Dependencies and Interactions

  • Internal Dependencies:
    • The main kernel Gpu_3d_Block_Recursive heavily relies on the various CUDA device functions defined within the same file (e.g., inverse_matrix, mul_mat, hconj_mat, etc.) for its computations.
  • External Libraries:
    • numpy: Used for creating, initializing, and manipulating numerical arrays on the CPU before they are transferred to the GPU. Also used for handling results copied back from the GPU.
    • numba.cuda: Essential for the entire GPU computation.

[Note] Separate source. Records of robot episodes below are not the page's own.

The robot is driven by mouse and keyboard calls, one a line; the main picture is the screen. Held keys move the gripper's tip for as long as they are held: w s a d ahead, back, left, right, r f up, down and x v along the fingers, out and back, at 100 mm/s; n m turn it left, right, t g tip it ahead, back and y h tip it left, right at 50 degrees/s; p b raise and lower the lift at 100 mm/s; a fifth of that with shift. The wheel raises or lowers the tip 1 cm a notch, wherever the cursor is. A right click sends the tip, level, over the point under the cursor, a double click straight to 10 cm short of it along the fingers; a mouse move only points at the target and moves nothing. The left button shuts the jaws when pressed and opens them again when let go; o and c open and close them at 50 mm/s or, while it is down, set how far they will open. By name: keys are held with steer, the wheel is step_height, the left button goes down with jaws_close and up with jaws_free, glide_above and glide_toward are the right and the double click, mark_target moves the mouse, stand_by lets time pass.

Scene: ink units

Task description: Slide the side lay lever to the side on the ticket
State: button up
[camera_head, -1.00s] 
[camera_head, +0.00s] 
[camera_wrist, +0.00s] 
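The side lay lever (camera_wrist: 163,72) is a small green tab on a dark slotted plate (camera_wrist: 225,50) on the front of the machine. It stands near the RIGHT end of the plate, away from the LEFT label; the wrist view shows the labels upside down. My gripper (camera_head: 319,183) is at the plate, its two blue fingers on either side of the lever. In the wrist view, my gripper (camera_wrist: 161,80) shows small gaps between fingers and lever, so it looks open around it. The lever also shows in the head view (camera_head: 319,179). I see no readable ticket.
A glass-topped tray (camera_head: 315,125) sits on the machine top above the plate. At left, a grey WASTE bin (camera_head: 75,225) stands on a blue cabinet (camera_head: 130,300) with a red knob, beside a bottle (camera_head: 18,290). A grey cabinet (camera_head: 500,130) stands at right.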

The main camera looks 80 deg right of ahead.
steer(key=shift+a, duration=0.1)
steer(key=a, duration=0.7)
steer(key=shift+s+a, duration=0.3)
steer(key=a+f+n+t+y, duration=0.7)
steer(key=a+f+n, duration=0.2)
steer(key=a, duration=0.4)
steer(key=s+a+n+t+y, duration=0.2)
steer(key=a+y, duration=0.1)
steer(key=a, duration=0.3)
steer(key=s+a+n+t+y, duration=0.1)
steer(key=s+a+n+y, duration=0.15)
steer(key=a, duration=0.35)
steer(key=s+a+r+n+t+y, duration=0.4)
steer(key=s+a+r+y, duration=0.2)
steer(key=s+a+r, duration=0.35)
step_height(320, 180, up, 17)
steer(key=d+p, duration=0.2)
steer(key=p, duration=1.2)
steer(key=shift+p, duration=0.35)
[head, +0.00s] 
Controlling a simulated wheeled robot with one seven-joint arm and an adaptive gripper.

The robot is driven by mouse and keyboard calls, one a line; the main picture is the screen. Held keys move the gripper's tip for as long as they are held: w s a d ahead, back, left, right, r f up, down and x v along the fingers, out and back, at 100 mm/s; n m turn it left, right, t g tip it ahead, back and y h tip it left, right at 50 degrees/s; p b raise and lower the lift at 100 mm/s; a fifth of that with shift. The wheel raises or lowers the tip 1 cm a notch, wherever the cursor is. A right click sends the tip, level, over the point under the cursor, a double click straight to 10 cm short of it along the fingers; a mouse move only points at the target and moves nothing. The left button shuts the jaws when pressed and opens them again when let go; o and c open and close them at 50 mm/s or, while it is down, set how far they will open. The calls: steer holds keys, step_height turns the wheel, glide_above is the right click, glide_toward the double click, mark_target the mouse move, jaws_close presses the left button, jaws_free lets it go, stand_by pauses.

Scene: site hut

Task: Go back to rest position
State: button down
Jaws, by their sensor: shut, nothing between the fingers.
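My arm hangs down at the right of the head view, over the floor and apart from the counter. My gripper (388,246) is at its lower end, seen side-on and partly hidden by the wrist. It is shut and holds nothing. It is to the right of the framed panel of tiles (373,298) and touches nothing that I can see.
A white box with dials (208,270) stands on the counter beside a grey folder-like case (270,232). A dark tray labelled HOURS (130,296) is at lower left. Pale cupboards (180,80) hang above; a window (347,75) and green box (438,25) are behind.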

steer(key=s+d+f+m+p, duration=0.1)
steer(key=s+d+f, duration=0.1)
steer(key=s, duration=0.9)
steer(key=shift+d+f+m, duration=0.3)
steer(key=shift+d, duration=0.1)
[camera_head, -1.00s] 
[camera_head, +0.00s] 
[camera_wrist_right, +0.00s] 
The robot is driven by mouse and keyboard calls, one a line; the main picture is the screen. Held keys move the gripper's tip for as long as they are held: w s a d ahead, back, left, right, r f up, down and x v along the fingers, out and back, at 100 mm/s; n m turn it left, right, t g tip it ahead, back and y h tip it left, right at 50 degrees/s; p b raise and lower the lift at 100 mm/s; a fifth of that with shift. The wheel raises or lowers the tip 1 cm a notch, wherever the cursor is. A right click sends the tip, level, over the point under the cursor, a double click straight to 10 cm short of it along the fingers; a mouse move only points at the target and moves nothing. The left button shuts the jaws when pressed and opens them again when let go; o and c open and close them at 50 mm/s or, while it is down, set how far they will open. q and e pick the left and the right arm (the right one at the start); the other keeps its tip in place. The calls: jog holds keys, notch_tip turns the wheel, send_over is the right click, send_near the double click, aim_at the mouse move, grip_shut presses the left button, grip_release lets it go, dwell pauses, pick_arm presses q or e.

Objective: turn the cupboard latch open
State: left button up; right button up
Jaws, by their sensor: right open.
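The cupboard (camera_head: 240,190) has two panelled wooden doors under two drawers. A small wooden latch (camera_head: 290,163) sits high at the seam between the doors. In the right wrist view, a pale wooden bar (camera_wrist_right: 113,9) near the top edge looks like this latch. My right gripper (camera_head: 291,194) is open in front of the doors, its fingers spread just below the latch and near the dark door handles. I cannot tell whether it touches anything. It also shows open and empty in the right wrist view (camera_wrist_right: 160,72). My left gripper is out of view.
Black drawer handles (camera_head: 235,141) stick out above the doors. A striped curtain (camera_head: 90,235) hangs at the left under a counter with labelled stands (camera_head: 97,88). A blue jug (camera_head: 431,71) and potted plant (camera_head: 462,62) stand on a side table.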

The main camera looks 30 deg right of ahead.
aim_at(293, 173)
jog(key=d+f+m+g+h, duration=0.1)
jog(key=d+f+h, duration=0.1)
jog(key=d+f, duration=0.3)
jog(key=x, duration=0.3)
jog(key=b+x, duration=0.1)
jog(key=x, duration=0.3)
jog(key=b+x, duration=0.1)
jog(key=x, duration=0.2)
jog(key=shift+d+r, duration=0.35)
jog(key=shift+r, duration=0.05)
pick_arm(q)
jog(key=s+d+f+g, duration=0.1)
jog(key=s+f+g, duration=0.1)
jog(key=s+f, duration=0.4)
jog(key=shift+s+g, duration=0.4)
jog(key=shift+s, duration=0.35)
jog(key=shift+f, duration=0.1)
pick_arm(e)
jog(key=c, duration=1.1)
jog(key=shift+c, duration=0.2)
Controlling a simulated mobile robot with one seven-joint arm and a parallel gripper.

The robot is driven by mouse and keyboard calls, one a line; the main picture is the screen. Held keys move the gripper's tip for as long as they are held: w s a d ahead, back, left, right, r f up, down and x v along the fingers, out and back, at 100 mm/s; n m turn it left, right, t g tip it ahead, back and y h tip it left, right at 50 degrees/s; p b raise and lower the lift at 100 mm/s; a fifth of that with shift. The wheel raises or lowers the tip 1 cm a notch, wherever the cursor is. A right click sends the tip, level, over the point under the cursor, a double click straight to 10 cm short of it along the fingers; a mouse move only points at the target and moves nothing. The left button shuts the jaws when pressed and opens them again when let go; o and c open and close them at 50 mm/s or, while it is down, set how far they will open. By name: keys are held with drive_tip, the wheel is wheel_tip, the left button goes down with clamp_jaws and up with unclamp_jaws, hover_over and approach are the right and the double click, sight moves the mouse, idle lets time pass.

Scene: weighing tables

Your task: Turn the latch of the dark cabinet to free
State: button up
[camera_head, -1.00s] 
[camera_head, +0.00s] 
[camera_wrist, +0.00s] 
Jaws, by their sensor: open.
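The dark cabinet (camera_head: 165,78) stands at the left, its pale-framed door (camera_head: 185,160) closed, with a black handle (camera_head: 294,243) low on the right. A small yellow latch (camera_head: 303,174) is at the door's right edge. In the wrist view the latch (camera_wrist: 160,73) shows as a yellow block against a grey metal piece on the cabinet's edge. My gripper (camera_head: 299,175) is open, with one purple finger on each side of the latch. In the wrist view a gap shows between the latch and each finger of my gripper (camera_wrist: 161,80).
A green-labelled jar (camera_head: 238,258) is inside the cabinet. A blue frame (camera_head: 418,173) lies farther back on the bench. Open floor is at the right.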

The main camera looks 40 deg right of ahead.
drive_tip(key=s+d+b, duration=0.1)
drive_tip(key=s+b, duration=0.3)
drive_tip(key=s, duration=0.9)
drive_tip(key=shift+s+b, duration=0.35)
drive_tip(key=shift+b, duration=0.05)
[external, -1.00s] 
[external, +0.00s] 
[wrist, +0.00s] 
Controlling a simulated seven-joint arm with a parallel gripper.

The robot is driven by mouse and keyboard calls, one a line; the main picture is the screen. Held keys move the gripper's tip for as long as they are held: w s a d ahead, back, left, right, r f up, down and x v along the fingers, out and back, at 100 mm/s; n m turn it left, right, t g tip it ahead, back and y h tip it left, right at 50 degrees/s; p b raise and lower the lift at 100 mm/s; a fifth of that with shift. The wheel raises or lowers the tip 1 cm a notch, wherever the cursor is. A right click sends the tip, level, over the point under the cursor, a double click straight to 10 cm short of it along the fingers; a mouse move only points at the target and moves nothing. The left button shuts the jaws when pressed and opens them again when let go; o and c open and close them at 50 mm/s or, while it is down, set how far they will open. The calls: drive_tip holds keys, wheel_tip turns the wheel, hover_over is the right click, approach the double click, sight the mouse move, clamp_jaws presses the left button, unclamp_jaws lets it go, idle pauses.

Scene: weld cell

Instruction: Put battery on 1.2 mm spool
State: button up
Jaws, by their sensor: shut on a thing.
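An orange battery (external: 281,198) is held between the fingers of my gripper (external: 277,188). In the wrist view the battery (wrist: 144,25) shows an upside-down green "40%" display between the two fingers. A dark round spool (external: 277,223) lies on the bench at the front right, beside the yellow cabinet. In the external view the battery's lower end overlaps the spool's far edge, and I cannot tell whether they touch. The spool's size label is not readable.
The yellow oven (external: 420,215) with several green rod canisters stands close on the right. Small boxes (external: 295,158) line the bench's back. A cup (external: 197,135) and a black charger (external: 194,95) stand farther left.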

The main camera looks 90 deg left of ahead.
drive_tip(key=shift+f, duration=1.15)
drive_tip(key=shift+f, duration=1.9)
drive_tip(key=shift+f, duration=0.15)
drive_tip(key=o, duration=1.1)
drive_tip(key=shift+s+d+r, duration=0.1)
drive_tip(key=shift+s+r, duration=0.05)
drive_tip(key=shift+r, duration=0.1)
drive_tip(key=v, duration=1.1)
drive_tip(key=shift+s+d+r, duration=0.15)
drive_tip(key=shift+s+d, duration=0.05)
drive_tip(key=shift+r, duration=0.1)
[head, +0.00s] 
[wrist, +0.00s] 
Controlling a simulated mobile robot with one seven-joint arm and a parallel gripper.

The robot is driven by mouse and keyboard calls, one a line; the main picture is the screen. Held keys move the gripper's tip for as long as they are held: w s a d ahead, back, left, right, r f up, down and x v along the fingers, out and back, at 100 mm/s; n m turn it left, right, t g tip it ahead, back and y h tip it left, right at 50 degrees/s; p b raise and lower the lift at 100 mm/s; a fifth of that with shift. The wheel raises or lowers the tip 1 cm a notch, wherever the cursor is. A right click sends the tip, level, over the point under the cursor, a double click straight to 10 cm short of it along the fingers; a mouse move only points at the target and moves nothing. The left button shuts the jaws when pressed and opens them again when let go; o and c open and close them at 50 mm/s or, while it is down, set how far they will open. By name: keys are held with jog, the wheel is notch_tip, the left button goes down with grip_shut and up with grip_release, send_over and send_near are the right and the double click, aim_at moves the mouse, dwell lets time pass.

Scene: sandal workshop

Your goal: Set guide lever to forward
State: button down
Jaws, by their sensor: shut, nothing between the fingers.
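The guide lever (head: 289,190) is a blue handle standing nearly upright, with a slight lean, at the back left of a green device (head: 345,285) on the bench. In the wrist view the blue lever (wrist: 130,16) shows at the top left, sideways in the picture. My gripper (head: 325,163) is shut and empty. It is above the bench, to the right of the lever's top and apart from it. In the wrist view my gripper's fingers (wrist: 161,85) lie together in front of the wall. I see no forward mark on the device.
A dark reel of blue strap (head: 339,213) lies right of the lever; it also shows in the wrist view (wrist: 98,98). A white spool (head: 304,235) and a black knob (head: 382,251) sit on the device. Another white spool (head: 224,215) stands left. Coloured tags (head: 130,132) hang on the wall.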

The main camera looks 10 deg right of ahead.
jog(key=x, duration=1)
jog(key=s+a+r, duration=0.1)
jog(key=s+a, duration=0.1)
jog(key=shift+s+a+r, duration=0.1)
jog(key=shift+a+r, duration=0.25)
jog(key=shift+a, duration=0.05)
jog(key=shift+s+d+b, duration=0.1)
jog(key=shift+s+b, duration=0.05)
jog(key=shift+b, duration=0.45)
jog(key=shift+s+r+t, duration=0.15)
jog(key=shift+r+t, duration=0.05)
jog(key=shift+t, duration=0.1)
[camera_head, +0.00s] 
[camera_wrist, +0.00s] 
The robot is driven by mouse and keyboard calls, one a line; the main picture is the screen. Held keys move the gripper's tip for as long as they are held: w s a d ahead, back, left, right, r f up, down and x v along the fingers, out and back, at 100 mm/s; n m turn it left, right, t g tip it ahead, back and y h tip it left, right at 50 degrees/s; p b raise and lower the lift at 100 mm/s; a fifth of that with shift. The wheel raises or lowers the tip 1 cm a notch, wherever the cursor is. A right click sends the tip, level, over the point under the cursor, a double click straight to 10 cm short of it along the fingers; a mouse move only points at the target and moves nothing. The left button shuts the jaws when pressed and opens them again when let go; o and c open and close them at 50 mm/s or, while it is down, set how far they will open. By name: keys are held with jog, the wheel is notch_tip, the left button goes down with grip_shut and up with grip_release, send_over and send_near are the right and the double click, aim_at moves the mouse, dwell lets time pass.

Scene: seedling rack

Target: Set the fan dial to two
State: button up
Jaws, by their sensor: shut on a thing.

It provides:
      • @cuda.jit decorator for JIT compiling Python functions into CUDA kernels and device functions.
      • cuda.to_device() for transferring data from CPU to GPU.
      • cuda.device_array() for allocating memory directly on the GPU.
      • cuda.local.array() for creating statically sized arrays local to a thread within a kernel.
      • cuda.grid(1) for determining thread index within the kernel.
      • cuda.synchronize() for ensuring kernel completion.
  • Interactions:
    • This file provides a core computational kernel for solving a part of a Non-Equilibrium Green's Function problem.
    • It is expected to be called by a higher-level Python script that sets up the overall physics simulation, prepares the input data (Hamiltonians, self-energies), manages GPU resources, and orchestrates the kernel launch.
    • The output Green's functions (Grd, Grl, Gru, Gnd, Gnl, Gnu) are fundamental quantities in NEGF theory and would be used by subsequent parts of the simulation for calculating physical observables like current, density of states, etc.